Mapping hydrogen-related employment patterns: A multi-sectoral analysis of recruitment data in three Scandinavian countries
Artikel i vetenskaplig tidskrift, 2025
This paper examines how emerging employment patterns reflect the early-stage structuring of the hydrogen economy in Sweden, Norway, and Denmark. Drawing on socio-technical systems theory and cluster analysis, we analyze 3,055 hydrogen-related job postings collected between August 2023 and September 2024. By applying unsupervised machine learning to categorize region-sector-job role combinations, we identify six distinct employment clusters, and four additional clusters focused specifically on engineering roles. Our findings show that hydrogen-related recruitment activity builds on existing industrial capabilities, regional specializations, and institutional frameworks. Norway's recruitment patterns align with its offshore energy and engineering sectors; Denmark exhibits a capital-concentrated, research-driven configuration; and Sweden's activity is centered on incumbent utilities integrating hydrogen into energy infrastructure.

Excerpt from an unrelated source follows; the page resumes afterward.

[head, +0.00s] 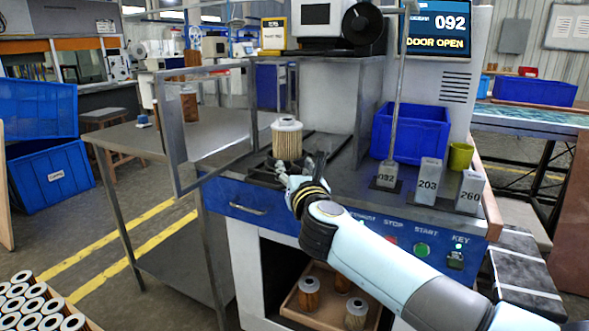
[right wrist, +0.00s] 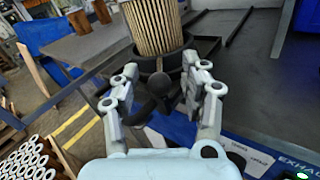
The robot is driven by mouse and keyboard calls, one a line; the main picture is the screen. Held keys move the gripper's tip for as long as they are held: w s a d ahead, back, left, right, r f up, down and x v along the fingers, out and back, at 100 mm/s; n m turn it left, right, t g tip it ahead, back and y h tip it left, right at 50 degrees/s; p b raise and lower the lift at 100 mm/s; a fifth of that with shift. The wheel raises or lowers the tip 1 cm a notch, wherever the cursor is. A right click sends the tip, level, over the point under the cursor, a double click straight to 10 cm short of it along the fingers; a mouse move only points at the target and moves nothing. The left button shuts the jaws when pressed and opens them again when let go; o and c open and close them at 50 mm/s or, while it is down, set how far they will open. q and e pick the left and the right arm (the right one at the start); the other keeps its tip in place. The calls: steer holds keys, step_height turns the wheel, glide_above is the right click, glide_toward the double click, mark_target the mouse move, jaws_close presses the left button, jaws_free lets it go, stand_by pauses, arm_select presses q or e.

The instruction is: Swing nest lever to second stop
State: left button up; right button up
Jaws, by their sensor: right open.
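A pleated tan filter cartridge (head: 287,139) stands upright in a dark nest (head: 262,172) on the machine's worktop. In the right wrist view the cartridge (right wrist: 156,24) rises from the dark ring of the nest (right wrist: 172,62). A black lever knob (right wrist: 160,84) shows in front of the ring, between the fingers of my right gripper (right wrist: 161,68). Those fingers are open, with one on each side of the knob; contact is not clear. In the head view my right gripper (head: 302,172) is at the nest's front and hides part of it. My left gripper is not in view.
An open framed door (head: 172,135) stands left of the nest. Blocks marked 203 (head: 428,182) and 260 (head: 470,189), another block and a blue bin (head: 411,132) stand to the right. Buttons line the front panel below.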

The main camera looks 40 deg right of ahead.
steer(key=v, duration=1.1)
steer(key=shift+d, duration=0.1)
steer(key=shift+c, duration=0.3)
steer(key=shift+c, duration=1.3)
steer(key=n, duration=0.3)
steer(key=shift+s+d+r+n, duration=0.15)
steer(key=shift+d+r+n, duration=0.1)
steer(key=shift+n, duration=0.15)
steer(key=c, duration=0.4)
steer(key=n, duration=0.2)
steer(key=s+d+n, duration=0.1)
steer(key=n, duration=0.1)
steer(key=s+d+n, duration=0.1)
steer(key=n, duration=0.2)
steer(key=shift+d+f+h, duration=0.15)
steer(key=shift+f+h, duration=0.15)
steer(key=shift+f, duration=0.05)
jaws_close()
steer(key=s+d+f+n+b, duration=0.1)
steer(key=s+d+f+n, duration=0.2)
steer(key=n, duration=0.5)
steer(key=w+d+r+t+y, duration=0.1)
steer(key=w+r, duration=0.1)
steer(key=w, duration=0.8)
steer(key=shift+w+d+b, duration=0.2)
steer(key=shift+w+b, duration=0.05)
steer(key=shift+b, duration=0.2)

Engineering roles dominate across countries, yet the distribution of technical competencies and actor types varies significantly. This study contributes methodologically to sustainability transitions research by demonstrating how recruitment data can serve as early indicators of evolving socio-technical configurations. We show how cluster analysis can trace emerging employment structures and capture the spatial, sectoral, and competence dimensions of technological change. These insights contribute to the empirical study of sustainability transitions by revealing how national industrial structures, actor configurations, and sectoral linkages shape early labor market dynamics in the hydrogen economy.